Boyer also claimed that “Beer Sheba was not and never had been a Jewish town… Its Arab character was recognised in 1947 by the United Nations, which included the city within the proposed Arab state of Palestine. Less than a year later… Israel… expelled its Arab residents.”

The Mercury published (Nov. 10) AIJAC’s Jamie Hyams’ letter noting that Beersheba “was founded by Jews in biblical times” and is “a Hebrew name, meaning Seven Wells. The reason it had few Jews up to 1947 is that they had been driven out in Arab rioting.”

He also explained that “the Egyptian army made it their headquarters, making it a legitimate military target for Israel. However, Israel did not… expel the Arab residents – they left with the Egyptians.”

In the Sunday Age (Oct. 29), pro-Palestinian activist Sol Salbe lamented that after the 1948 War of Independence no Bedouin remained in Beer Sheba, but didn’t explain why.

Salbe said Israeli Bedouin today face discrimination, “with many of their villages unrecognised… meaning they are not connected to water or electricity or entitled to protection from rockets…from neighbouring Gaza.” There is no evidence Bedouin are not protected from rockets.

The vast majority of Bedouin do not live like this. For those that do, Israel has offered generous compensation and resettlement in nearby modern towns, including free land.
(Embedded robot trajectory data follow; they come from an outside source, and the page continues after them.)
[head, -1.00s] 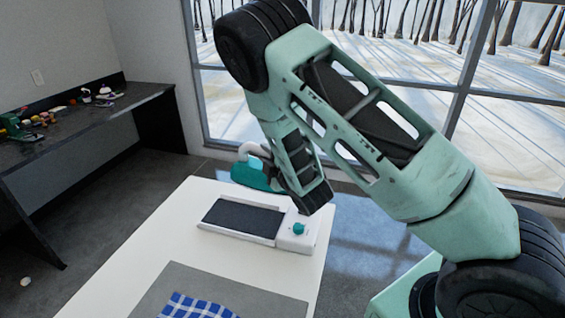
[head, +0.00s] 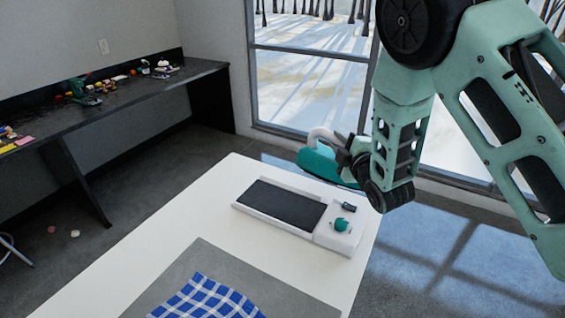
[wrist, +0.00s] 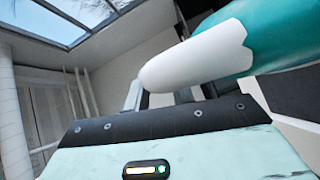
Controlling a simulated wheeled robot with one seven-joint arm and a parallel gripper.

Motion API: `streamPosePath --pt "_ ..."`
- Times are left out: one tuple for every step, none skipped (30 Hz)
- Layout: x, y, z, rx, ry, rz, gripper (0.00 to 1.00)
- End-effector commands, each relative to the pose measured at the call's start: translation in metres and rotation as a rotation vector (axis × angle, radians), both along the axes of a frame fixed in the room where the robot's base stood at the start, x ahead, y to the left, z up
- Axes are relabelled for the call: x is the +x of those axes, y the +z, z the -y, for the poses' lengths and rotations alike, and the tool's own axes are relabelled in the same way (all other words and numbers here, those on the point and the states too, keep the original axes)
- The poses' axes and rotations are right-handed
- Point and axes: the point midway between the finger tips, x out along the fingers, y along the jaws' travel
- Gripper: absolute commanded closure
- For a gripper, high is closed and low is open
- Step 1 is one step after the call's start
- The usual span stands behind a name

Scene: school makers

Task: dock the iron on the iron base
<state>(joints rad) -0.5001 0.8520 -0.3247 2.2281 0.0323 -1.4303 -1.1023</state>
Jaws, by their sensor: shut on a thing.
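A teal iron with a white handle (head: 318,158) is held in the air by my gripper (head: 343,150), above and just beyond the far right part of the iron base. My gripper is shut on the iron; the fingertips are partly hidden. In the wrist view the iron's white handle (wrist: 195,58) and teal body (wrist: 275,40) fill the upper right. The iron base (head: 325,232) is white with a dark flat pad and a teal knob at its right end. It lies on the white table, and its pad is empty.
The white table (head: 130,268) carries a grey mat (head: 215,256) with a blue checked cloth (head: 205,300) in front of the base. A dark workbench (head: 120,105) with small clutter stands at the left wall. A window is behind.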

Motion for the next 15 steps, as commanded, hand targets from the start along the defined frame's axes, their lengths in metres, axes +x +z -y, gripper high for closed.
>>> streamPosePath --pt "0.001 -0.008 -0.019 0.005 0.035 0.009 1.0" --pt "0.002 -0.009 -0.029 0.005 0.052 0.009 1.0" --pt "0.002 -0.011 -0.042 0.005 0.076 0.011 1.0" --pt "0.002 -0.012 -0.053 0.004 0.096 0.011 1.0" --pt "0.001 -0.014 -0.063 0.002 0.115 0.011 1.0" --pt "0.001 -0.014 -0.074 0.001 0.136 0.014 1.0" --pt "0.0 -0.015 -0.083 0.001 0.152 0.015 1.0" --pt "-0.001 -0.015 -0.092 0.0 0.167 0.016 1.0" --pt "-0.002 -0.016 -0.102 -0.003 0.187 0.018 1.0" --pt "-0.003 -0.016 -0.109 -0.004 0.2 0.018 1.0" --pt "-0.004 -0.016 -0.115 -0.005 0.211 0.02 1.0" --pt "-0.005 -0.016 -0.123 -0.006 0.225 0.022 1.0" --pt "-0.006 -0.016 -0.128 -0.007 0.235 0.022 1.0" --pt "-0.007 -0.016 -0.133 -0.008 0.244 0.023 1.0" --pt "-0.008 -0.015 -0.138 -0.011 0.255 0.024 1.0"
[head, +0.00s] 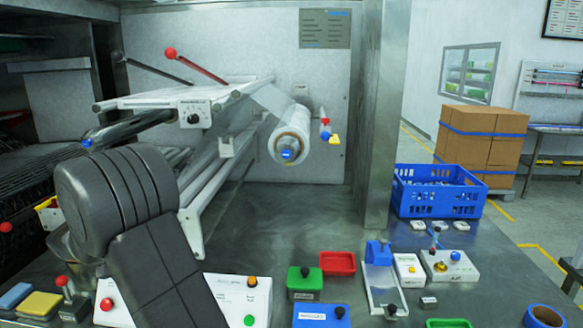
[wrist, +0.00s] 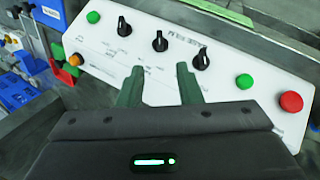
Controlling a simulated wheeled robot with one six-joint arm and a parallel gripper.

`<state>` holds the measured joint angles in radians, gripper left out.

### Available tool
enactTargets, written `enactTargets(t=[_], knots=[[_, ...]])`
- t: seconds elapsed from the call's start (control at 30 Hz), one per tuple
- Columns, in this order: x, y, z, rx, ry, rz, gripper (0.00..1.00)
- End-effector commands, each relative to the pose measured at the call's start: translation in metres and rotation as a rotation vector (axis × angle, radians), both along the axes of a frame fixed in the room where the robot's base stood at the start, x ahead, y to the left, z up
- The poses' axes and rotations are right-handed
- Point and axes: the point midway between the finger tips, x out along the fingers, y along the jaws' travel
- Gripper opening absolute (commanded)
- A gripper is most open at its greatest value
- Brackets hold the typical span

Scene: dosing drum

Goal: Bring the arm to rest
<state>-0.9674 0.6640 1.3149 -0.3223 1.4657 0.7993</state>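My gripper (wrist: 159,82) shows in the wrist view as two green fingers standing apart, with nothing between them. It is over the white control panel (wrist: 150,62), its tips near the lower edge below the black knobs (wrist: 160,41); I cannot tell whether they touch it. A red button (wrist: 291,101) and a green button (wrist: 244,81) are to the right of the fingers. In the head view my dark grey arm is folded at the lower left and hides my gripper and the middle of the white panel (head: 262,290).
A red tray (head: 338,263), a green box (head: 305,283) and a blue slide device (head: 379,281) stand right of the panel. A blue crate (head: 437,192) is further back. A film roll (head: 291,133) hangs behind. The steel counter's middle is clear.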

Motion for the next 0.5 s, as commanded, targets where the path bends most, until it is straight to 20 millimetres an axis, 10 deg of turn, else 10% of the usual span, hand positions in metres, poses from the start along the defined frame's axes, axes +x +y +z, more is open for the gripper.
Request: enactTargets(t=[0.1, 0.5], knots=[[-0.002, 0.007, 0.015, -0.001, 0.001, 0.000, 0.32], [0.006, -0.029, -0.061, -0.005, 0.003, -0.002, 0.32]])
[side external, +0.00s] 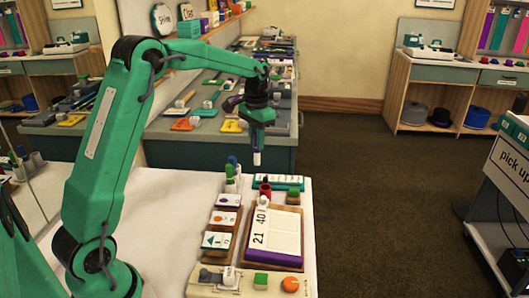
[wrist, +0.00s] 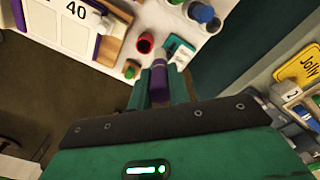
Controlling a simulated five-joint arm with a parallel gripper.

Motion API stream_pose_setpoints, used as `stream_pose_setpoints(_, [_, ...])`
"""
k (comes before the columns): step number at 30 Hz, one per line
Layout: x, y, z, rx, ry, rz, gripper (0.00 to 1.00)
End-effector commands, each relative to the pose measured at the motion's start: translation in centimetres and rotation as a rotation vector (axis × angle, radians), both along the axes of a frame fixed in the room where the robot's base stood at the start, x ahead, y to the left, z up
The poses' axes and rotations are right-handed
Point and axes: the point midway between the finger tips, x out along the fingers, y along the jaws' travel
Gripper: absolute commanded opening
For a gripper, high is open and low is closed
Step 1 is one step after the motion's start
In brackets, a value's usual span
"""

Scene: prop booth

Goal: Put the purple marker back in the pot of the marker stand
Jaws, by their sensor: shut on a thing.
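My gripper (side external: 260,138) is shut on the purple marker (side external: 257,158), which hangs upright below the fingers, its pale lower part showing. In the wrist view the purple marker (wrist: 158,80) sits between the fingers of my gripper (wrist: 160,88). A red pot (side external: 265,190) with a dark, open mouth stands on the white table, below and apart from the marker. The red pot (wrist: 146,43) also shows in the wrist view, just beyond the marker. Markers with blue and green parts (side external: 231,172) stand upright to its left. I cannot tell how the stand's base joins these.
A calendar board (side external: 272,232) reading 21 and 40 lies in front of the red pot. Small picture cards (side external: 222,220) lie left of it. A cluttered bench (side external: 215,135) stands behind.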

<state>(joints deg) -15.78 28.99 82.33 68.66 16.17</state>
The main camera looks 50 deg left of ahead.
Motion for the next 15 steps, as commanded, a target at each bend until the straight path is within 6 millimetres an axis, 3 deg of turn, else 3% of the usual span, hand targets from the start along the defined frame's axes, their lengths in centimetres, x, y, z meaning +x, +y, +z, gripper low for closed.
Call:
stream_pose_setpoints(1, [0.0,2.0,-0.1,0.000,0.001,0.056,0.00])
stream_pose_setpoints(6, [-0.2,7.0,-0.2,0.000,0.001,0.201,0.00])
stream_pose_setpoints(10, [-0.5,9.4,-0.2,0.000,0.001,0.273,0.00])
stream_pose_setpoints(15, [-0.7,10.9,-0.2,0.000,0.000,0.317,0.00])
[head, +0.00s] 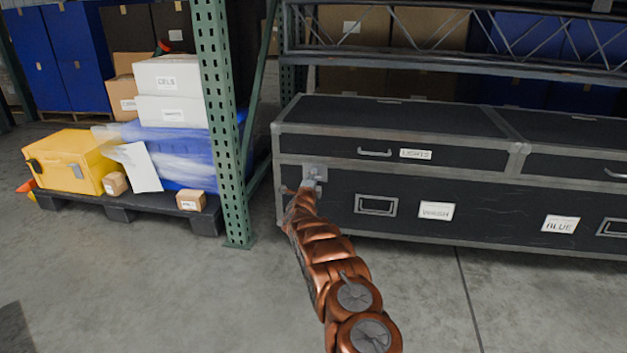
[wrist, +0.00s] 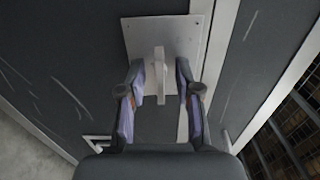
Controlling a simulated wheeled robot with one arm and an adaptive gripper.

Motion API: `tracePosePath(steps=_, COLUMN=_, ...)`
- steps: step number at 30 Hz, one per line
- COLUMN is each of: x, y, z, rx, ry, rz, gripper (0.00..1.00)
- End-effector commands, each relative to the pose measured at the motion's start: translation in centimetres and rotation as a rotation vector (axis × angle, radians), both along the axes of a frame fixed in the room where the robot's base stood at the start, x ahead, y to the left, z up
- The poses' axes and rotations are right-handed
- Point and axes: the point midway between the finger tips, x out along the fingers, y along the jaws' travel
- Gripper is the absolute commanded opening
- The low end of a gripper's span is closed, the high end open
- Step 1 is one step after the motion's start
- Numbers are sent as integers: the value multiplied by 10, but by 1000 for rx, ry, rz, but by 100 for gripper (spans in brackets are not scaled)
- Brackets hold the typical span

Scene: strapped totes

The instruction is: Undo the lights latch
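The black case (head: 350,141) with grey metal edges carries a label that appears to read LIGHTS (head: 415,154). Its latch (head: 314,174) is a grey metal plate with a lever on the case's front, near the left end. In the wrist view the latch plate (wrist: 190,33) fills the top middle, and its narrow lever (wrist: 160,68) sticks out toward me. My gripper (wrist: 160,82) is open, with one finger on each side of the lever and a visible gap on both sides. In the head view my gripper (head: 301,191) is just below and left of the latch, partly hidden by my arm.
A green rack upright (head: 220,120) stands left of the case. Left of it, a dark pallet (head: 118,204) holds a yellow case (head: 70,160), white boxes (head: 170,92) and small cartons. The concrete floor in front is clear.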

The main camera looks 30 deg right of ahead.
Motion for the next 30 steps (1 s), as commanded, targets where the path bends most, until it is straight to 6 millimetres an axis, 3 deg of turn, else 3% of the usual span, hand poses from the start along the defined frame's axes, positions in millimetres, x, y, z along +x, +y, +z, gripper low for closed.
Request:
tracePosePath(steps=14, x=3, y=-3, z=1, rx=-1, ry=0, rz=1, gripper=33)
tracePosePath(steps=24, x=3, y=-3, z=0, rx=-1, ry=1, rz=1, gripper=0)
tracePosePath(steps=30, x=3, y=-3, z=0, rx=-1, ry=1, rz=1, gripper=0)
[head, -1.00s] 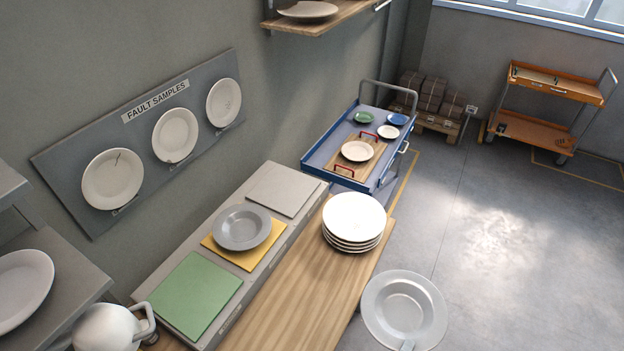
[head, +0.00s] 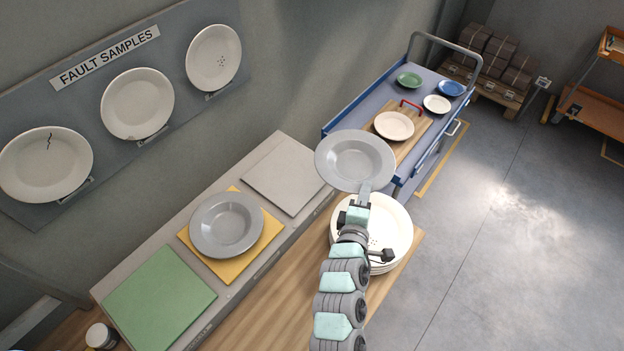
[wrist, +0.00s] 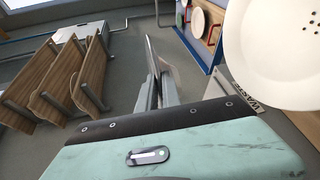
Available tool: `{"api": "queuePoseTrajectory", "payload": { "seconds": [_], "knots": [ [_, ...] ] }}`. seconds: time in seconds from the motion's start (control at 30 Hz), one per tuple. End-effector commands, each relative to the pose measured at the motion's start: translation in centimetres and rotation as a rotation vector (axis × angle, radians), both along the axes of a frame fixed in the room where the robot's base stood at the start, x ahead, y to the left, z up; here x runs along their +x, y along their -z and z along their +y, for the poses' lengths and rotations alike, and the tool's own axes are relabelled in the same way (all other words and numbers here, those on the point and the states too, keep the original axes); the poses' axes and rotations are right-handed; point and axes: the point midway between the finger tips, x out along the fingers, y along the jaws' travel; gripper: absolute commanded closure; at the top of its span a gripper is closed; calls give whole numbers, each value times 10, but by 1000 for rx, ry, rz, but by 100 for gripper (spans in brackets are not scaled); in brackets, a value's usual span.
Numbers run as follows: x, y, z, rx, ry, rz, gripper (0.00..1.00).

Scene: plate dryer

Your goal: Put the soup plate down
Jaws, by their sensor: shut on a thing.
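My gripper (head: 364,194) is shut on the near rim of a grey soup plate (head: 355,158). The plate is held in the air, beyond the white plate stack in the head view, its face showing. In the wrist view the soup plate (wrist: 158,62) shows nearly edge-on between the fingers (wrist: 156,95). A second grey soup plate (head: 226,222) lies on a yellow mat (head: 262,247) on the grey counter strip. A bare green mat (head: 160,300) is nearer, and a bare light grey mat (head: 287,175) farther along.
A stack of white plates (head: 394,222) stands on the wooden top, partly behind my arm. A blue trolley (head: 330,128) behind carries a board, a white plate (head: 394,125) and small dishes. The fault samples panel (head: 110,55) hangs left. Open floor lies right.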

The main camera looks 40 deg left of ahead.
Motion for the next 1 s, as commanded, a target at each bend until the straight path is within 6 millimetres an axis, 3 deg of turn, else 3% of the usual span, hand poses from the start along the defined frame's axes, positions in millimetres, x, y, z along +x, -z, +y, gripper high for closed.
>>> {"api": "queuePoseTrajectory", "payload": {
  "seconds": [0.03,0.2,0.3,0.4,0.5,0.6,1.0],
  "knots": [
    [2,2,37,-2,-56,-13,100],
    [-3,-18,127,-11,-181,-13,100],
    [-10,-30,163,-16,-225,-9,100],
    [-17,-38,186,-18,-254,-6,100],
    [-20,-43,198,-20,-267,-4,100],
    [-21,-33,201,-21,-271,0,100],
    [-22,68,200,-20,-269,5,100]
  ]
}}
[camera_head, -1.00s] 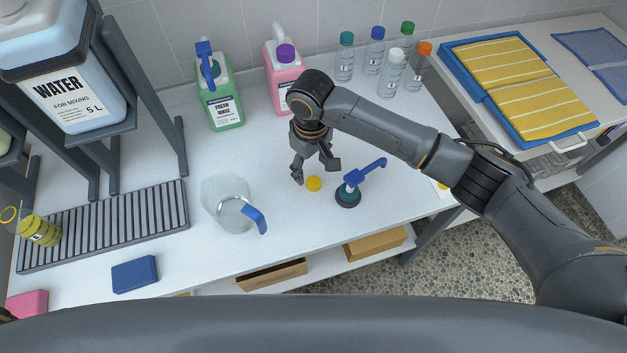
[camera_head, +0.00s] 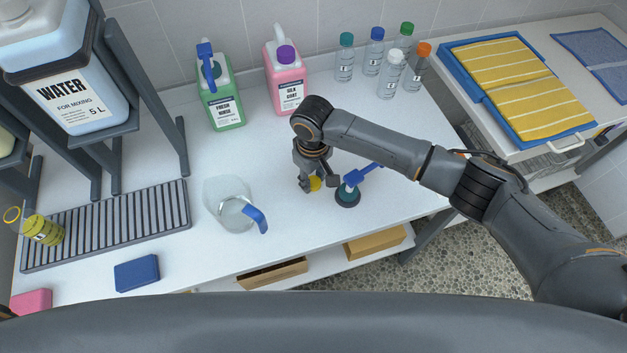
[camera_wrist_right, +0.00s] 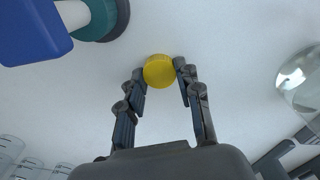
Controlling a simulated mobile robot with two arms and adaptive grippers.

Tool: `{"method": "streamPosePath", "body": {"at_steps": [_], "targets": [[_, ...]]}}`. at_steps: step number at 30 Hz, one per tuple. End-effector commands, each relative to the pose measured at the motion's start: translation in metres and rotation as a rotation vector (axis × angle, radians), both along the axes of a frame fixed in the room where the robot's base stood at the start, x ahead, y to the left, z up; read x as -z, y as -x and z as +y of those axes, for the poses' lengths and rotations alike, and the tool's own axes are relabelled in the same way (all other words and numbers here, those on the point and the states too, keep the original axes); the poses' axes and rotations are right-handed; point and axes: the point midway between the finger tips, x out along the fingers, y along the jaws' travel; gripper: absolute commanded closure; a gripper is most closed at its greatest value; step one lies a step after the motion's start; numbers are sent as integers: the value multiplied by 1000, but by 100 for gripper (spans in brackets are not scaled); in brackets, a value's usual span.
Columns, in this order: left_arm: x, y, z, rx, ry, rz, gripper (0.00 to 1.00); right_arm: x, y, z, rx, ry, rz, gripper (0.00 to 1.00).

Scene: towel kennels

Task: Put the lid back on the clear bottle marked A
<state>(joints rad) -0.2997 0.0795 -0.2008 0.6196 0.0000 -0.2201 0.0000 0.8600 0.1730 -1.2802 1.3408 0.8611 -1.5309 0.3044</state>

But Salbe seems to think that Israel must agree to whatever demands some Bedouin groups make.

The Spectator Australia (Nov. 4) attacked a cartoon by Pope in the Canberra Times (Nov. 1) which used “Beersheba’s fallen diggers to flog a grab bag of pro-Arab propaganda and Palestinian ‘grievances’…The Jews are the indigenous people of Palestine. The Turks were the occupiers. We can be proud of our fallen.”